My job was better than most afforded young people (and certanly migrant workers) at the time. I was in charge of taking a sample off each truck load of peas and running it through a series of tests. The numbers I recorded helped determine the worth of the peas which would then be washed and sorted, blanched and canned and labeled for sale.
Mine was not hard work, and I was grateful that it was also not mind-numbing. Indeed, one of my tasks was to pour the bucket of peas through a large shaker with each level having different size holes, which would sort them by size. I would then weigh each tray size and record those numbers, along with the amount of waste (see weeds here) which was present in the bucket.

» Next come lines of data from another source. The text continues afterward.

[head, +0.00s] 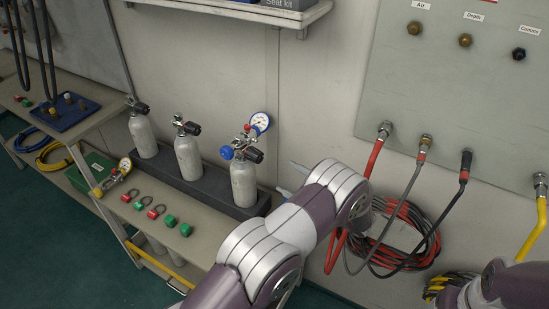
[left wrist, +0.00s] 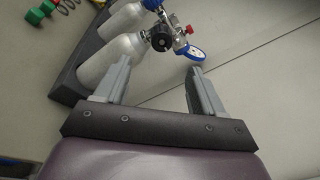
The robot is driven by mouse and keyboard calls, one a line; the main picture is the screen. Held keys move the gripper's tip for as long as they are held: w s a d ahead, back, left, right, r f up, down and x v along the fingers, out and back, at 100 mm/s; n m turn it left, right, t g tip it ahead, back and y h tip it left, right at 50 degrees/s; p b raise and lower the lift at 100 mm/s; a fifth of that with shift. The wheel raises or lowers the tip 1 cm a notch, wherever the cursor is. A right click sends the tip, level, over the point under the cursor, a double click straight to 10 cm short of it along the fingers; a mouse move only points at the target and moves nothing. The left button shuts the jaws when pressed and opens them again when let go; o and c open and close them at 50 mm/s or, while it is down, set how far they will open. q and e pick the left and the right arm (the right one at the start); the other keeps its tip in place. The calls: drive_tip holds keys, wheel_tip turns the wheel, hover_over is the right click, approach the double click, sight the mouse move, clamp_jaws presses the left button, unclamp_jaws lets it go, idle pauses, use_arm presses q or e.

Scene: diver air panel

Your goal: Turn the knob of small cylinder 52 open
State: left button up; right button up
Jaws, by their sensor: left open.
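Three small pale cylinders stand in a row in a dark rack (head: 215,193) on the bench: left (head: 143,137), middle (head: 189,159) and right (head: 243,184). I cannot read a number 52 on any of them. The right one has a black knob (head: 255,155) and a regulator with a blue knob (head: 227,152) and a round gauge (head: 260,121). In the left wrist view its black knob (left wrist: 160,40) shows just beyond the fingertips. My left gripper (head: 288,178) is open and empty, right of this cylinder and apart from it. My right gripper is not in view.
Green and red fittings (head: 170,221) lie on the bench front, near a loose gauge (head: 125,164). A shelf (head: 245,12) hangs above. Right, hoses (head: 374,158) hang from the wall panel (head: 450,90). Wall lies close behind the rack.

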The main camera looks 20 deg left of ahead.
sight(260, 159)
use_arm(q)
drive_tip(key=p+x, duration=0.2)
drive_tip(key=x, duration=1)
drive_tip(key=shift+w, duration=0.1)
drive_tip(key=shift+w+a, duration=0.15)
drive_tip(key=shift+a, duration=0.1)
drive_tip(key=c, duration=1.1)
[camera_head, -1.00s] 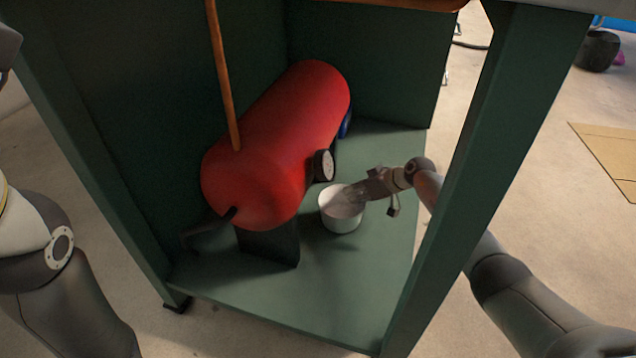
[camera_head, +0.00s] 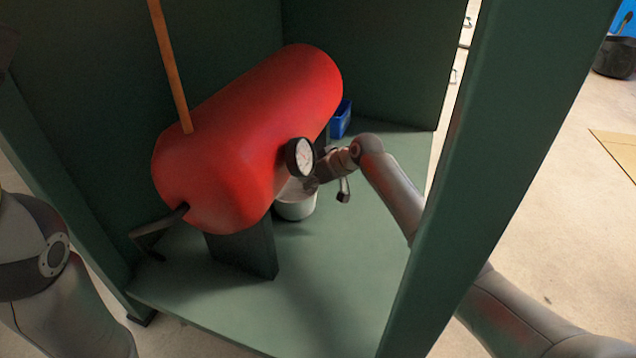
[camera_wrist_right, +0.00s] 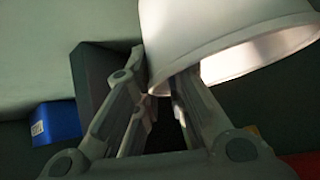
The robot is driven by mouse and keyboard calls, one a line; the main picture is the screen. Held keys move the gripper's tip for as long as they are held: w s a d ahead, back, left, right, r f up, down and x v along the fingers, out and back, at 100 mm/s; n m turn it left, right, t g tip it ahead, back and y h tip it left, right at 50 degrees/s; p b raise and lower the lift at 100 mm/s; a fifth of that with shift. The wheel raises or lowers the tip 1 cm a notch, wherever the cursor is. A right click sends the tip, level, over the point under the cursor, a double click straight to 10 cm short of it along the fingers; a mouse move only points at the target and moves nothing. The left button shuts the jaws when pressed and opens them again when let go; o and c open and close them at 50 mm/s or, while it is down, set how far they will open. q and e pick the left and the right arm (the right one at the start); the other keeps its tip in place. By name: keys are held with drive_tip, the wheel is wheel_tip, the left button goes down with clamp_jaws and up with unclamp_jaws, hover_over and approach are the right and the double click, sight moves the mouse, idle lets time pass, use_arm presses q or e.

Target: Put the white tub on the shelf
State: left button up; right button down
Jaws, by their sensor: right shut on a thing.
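The white tub (camera_head: 296,207) is upright, low on the green shelf (camera_head: 330,290), next to the red tank and partly hidden by it. I cannot tell whether its base touches the shelf. My right gripper (camera_head: 311,185) reaches in from the right and is shut on the tub's rim. In the right wrist view the white tub (camera_wrist_right: 200,35) fills the upper right, its wall between the fingers of my right gripper (camera_wrist_right: 165,88). My left arm shows at the left edge of the head view, but its gripper is not seen.
The red tank (camera_head: 240,140) lies on a dark support (camera_head: 243,250), with a round gauge (camera_head: 300,158) above the tub. A blue box (camera_head: 341,118) stands behind. A green post (camera_head: 490,150) is close to my right arm. The shelf's front is clear.

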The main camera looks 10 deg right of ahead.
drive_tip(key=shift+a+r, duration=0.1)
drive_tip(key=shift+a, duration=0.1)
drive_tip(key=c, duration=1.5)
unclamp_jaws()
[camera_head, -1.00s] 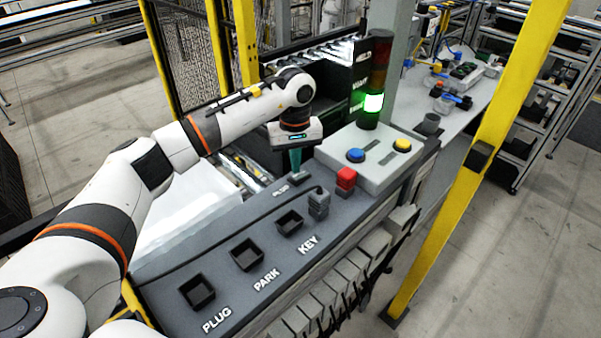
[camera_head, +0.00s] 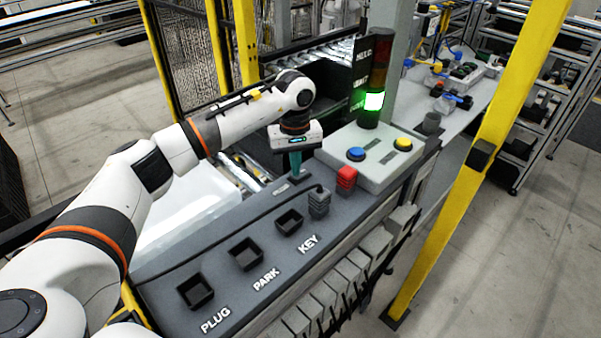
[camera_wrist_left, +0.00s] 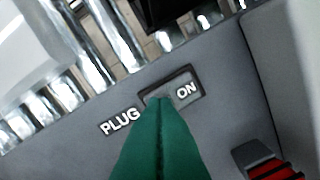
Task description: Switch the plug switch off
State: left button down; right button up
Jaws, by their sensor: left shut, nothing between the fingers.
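The plug switch (camera_wrist_left: 187,91) is a small dark-framed slot with "ON" showing at its right end and "PLUG" printed beside its left end. My left gripper (camera_head: 296,176) is shut and empty, pointing down at the back edge of the grey panel (camera_head: 232,282). In the wrist view its green fingertips (camera_wrist_left: 160,99) overlap the left part of the switch and hide some of it. I cannot tell whether they touch it. In the head view the gripper largely hides the switch. My right gripper is not in view.
A red block (camera_head: 346,177) and a grey connector (camera_head: 318,203) stand right of the gripper. A grey box with blue (camera_head: 356,154) and yellow (camera_head: 403,144) buttons lies beyond. Empty square sockets line the panel front. The stack light (camera_head: 374,101) glows green.

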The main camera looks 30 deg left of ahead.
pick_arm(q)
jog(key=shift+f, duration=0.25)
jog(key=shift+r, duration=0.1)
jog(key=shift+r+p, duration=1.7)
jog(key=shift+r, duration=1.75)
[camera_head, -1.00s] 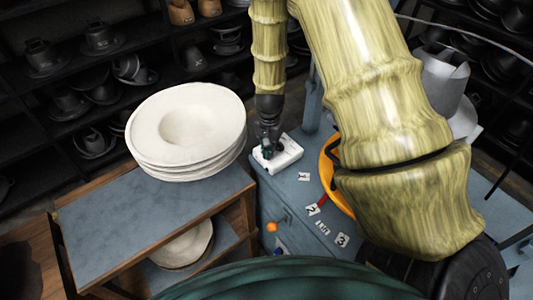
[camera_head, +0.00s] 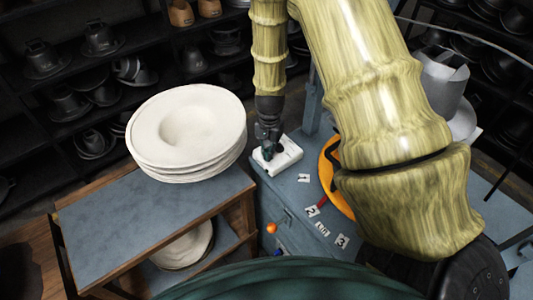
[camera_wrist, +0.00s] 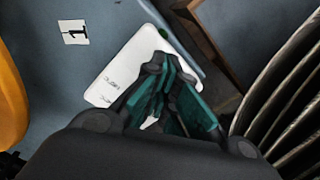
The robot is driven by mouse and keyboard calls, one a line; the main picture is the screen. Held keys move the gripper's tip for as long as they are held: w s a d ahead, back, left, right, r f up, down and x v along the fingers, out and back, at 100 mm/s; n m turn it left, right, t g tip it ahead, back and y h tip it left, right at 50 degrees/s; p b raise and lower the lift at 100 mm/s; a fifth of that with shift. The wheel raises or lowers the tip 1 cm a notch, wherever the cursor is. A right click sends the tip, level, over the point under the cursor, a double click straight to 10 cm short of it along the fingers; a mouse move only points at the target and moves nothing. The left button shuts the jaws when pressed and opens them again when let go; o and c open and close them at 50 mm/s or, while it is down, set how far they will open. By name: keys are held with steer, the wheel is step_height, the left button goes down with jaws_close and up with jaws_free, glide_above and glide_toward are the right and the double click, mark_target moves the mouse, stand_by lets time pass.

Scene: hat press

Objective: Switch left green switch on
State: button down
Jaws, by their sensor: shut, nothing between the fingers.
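A white switch box (camera_head: 290,153) lies on the blue-grey cabinet top in the head view. It also shows in the wrist view (camera_wrist: 118,72), with dark lettering and a small green switch (camera_wrist: 163,33) near its upper end. My gripper (camera_head: 266,153) points down over the left part of the box. In the wrist view my gripper (camera_wrist: 163,68) has its dark, teal-padded fingers closed together, with nothing held. The fingers cover part of the box, so any other switch there is hidden. I cannot tell whether the fingertips touch the box or whether the green switch is on.
A stack of white hat blanks (camera_head: 188,128) stands on a wooden cart (camera_head: 120,225) to the left. An orange ring (camera_head: 328,172) and numbered labels (camera_head: 312,211) lie right of the box. A blue-grey post (camera_head: 313,105) rises behind it. My arm hides much of the right side.

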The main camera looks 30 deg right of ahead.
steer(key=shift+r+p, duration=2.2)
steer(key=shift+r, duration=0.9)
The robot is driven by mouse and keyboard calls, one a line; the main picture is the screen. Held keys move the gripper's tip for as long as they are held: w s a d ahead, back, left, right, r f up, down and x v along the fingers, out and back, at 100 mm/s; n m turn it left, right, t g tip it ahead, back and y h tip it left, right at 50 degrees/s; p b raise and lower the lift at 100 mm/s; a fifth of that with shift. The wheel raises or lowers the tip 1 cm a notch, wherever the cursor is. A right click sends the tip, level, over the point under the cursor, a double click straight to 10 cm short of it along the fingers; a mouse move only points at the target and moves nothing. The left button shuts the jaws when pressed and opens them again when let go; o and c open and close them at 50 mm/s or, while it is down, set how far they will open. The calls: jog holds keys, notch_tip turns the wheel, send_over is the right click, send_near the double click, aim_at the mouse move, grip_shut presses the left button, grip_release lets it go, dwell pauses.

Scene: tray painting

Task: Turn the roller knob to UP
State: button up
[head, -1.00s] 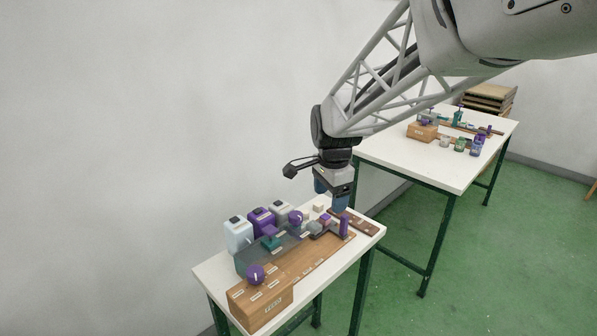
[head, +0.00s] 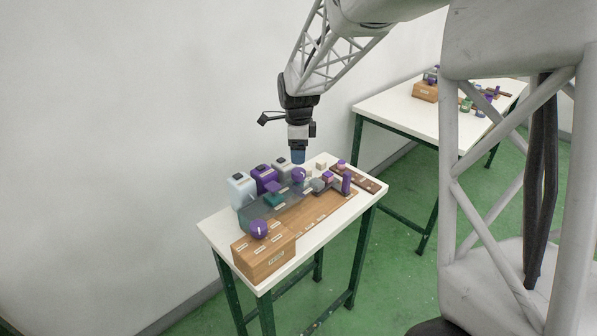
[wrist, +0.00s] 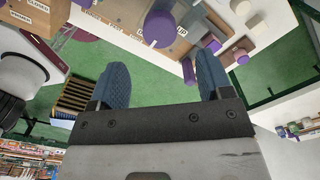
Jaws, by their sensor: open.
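My gripper (head: 298,157) points down just above a round purple knob (head: 298,174) at the back of the near table's wooden rig. In the wrist view my gripper (wrist: 162,66) is open, with two blue fingers wide apart and nothing between the tips. The same purple knob (wrist: 160,28) lies beyond the fingertips, apart from them. A second purple knob (head: 259,229) with a white mark sits on the front wooden box (head: 264,255).
Pale and purple bottles (head: 265,178) stand left of the knob, close to it. A purple post (head: 346,184) and small blocks (head: 327,177) stand to the right. A second table (head: 400,105) with similar items is behind. The white table's (head: 215,232) left edge is bare.

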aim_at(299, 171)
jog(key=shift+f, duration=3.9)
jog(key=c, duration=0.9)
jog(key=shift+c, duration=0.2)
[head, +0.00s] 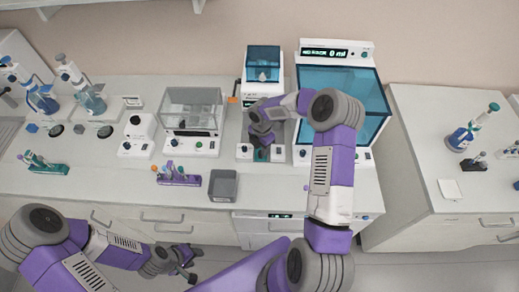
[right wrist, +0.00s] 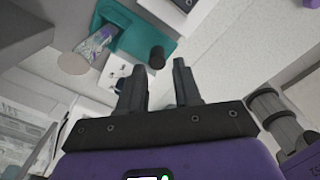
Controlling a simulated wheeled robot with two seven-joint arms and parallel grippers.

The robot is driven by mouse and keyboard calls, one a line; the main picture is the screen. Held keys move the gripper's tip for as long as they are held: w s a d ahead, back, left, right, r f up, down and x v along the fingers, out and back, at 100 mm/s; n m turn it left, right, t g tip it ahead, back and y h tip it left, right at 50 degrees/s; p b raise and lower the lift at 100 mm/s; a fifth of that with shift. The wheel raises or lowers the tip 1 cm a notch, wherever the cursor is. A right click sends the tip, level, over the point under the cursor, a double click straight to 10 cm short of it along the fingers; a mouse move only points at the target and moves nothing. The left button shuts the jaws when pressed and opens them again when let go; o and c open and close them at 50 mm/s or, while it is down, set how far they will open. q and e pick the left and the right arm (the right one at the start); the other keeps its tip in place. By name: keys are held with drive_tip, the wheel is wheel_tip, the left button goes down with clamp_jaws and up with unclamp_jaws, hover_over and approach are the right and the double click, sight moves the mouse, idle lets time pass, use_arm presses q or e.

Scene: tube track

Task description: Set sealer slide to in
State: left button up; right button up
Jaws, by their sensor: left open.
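The likely sealer is the narrow machine with a blue window (head: 263,64) at the back of the bench. A teal piece (head: 261,155), apparently its slide, shows at its front edge, partly under my right gripper (head: 262,139). In the right wrist view the teal slide (right wrist: 143,38) has a dark round knob (right wrist: 157,57) and a clear tube with purple on it (right wrist: 97,42). My right gripper (right wrist: 159,66) has its fingers apart, with nothing between them; the knob lies just beyond the tips. My left gripper (head: 185,266) is open and empty, low in front of the bench.
A large blue-windowed machine (head: 342,95) stands close on the right of the sealer. A clear-lidded box machine (head: 191,110) is on the left. A grey bin (head: 223,185) and a purple rack (head: 178,177) sit near the front edge.

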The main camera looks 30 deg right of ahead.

It was early on one of those hot summer nights.
I had noted when I took the sample that the truck did not have its usual tarp covering the load. (As I recall, it had been diverted from another plant thirty miles south, and no doubt the driver just hadn’t taken the time to re-cover it before driving again.) Either way, this probably made no difference for what happened next, for the sample came from the bottom of the load, not the top.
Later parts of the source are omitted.